PPH yang bersifat final dan tidak final

PPH yang bersifat final dan tidak final
Pajak Penghasilan Final (PPh Final) adalah pajak yang dikenakan dengan tarif dan dasar pengenaan pajak tertentu atas penghasilan yang diterima atau diperoleh selama tahun berjalan. Pembayaran, pemotongan atau pemungutan Pajak Penghasilan Final (PPh Final) yang dipotong pihak lain maupun yang disetor sendiri bukan merupakan pembayaran dimuka atas PPh terutang akan tetapi merupakan pelunasan PPh terutang atas penghasilan tersebut, sehingga wajib pajak dianggap telah melakukan pelunasan kewajiban pajaknya.
Pengenaan PPh secara final mengandung arti bahwa atas penghasilan yang diterima atau diperoleh akan dikenakan PPh dengan tarif tertentu dan dasar pengenaan pajak tertentu pada saat penghasilan tersebut diterima atau diperoleh. PPh yang dikenakan, baik yang dipotong fihak lain maupun yang disetor sendiri, bukan merupakan pembayaran di muka atas PPh terutang tetapi sudah langsung melunasi PPh terutang untuk penghasilan tersebut.

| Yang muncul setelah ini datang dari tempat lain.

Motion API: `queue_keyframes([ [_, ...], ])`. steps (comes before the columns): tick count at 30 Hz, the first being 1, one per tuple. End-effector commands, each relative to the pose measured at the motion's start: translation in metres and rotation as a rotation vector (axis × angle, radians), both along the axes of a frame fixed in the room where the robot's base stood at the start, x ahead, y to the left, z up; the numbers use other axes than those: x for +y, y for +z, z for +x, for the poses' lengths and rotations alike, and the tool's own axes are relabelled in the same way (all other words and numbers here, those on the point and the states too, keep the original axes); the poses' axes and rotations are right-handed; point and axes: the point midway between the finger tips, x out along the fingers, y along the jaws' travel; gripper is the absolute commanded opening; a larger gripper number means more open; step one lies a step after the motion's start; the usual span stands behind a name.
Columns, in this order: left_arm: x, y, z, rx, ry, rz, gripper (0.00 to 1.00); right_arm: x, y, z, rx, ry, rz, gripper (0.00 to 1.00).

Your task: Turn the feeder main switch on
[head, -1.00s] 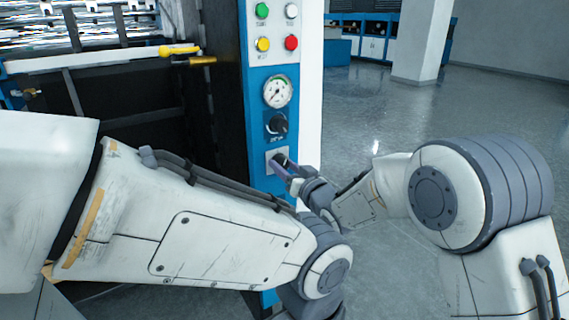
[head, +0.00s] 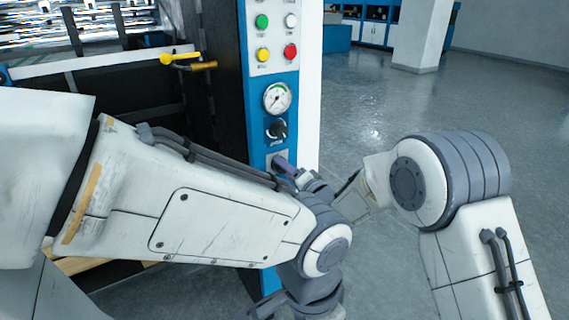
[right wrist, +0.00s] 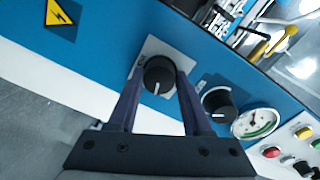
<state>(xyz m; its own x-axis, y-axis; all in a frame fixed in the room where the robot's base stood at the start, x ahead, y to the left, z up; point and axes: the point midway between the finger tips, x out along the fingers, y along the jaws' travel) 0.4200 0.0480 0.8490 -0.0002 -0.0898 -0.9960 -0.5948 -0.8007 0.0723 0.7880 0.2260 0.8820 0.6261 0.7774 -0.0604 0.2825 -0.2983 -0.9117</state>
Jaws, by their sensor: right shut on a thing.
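The feeder main switch is a round black knob (right wrist: 158,73) on a light grey square plate, low on the blue control panel. In the right wrist view its white mark points downward. My right gripper (right wrist: 160,84) is shut on the knob, with one dark purple finger on each side of it. In the head view the right gripper (head: 284,164) is at the panel below the other dial, and it mostly covers the switch plate (head: 271,160). My left arm crosses the lower left of the head view; its gripper does not show.
A second black dial (head: 276,130), a round gauge (head: 277,98) and several coloured buttons (head: 262,21) sit above the switch. A yellow-handled lever (head: 180,51) sticks out at the left. A yellow warning label (right wrist: 61,17) is near the switch. Open floor lies to the right.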

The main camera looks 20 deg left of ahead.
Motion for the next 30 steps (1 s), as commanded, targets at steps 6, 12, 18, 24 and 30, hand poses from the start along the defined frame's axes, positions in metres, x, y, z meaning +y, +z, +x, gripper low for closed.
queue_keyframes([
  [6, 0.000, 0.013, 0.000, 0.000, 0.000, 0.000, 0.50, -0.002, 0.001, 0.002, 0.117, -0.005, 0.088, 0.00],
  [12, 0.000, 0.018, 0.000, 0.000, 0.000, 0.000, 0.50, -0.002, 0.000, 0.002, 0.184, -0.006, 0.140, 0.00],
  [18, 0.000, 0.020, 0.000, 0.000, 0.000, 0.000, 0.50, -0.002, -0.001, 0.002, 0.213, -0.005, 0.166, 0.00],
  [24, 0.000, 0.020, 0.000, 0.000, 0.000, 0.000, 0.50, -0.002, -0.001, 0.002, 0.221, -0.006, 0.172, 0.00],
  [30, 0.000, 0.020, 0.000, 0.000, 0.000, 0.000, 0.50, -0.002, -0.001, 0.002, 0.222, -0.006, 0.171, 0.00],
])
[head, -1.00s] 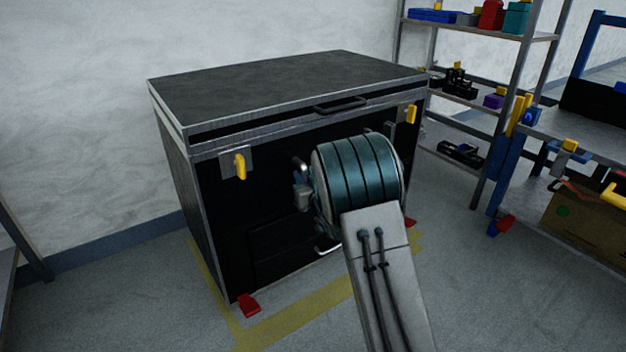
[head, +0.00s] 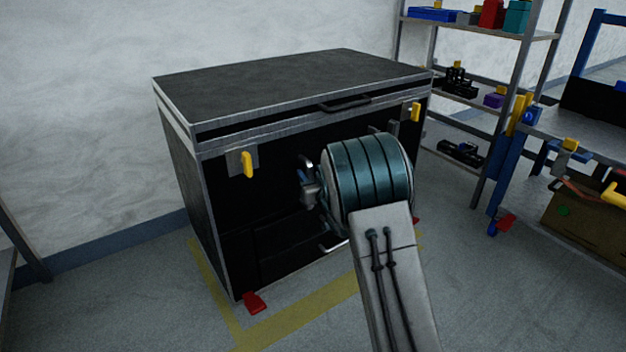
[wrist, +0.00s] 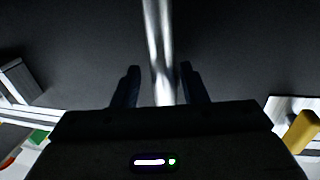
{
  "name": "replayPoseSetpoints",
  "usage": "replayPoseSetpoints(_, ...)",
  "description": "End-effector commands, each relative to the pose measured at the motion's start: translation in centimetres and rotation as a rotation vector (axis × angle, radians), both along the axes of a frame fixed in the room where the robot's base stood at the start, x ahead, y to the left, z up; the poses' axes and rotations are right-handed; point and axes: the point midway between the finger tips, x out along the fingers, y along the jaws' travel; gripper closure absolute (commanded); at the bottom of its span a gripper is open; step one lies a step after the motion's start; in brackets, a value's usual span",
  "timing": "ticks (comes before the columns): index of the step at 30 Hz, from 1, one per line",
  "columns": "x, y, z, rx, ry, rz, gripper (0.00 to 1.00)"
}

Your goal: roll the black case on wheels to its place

Dengan demikian, penghasilan yang dikenakan PPh final ini tidak akan dihitung lagi PPh nya di SPT Tahunan untuk dikenakan tarif umum bersama-sama dengan penghasilan lainnya. Begitu juga, PPh yang sudah dipotong atau dibayar tersebut juga bukan merupakan kredit pajak di SPT Tahunan.
Sedangkan PPh non final adalah penghasilan yang dikenakan atas obyek lainnya dimana seluruh penghasilan, selain yang telah dikenakan PPh Final, diakumulasikan selama satu tahun pajak dan dihitung pajak penghasilannya secara berlapis sesuai pasal 17 UU PPh No. 36/2008.
Berdasarkan Pasal 4 ayat (2) Undang-undang Pajak Penghasilan, Undang-undang memberikan mandat kepada Pemerintah untuk mengenakan PPh final atas penghasilan-penghasilan tertentu. Berdasarkan ketentuan ini Pemerintah mengeluarkan Peraturan Pemerintah untuk mengenakan PPh final atas penghasilan tertentu dengan pertimbangan kesederhanaan, kemudahan, serta pengawasan.Pengenaan PPh Final sebagian berasal dari ketentuan Pasal 4 ayat (2) ini. Namun demikian, ada juga pengenaan PPh final berdasarkan Pasal lain yaitu Pasal 15, Pasal 19, Pasal 21, Pasal 22, Pasal 23 dan Pasal 26 Undang-undang PPh.
Dengan demikian maka penghasilan yang telah dikenakan Pajak Penghasilan Final (PPh final) ini tidak akan dihitung lagi Pajak Penghasilannya pada SPT Tahunan dengan penghasilan lain yang non final untuk dikenakan tarif progresssif (pasal 17 UU PPh). Namun atas pelunasan pemotongan atau pembayaran PPh final tersebut juga bukan merupakan kredit pajak pada SPT Tahunan.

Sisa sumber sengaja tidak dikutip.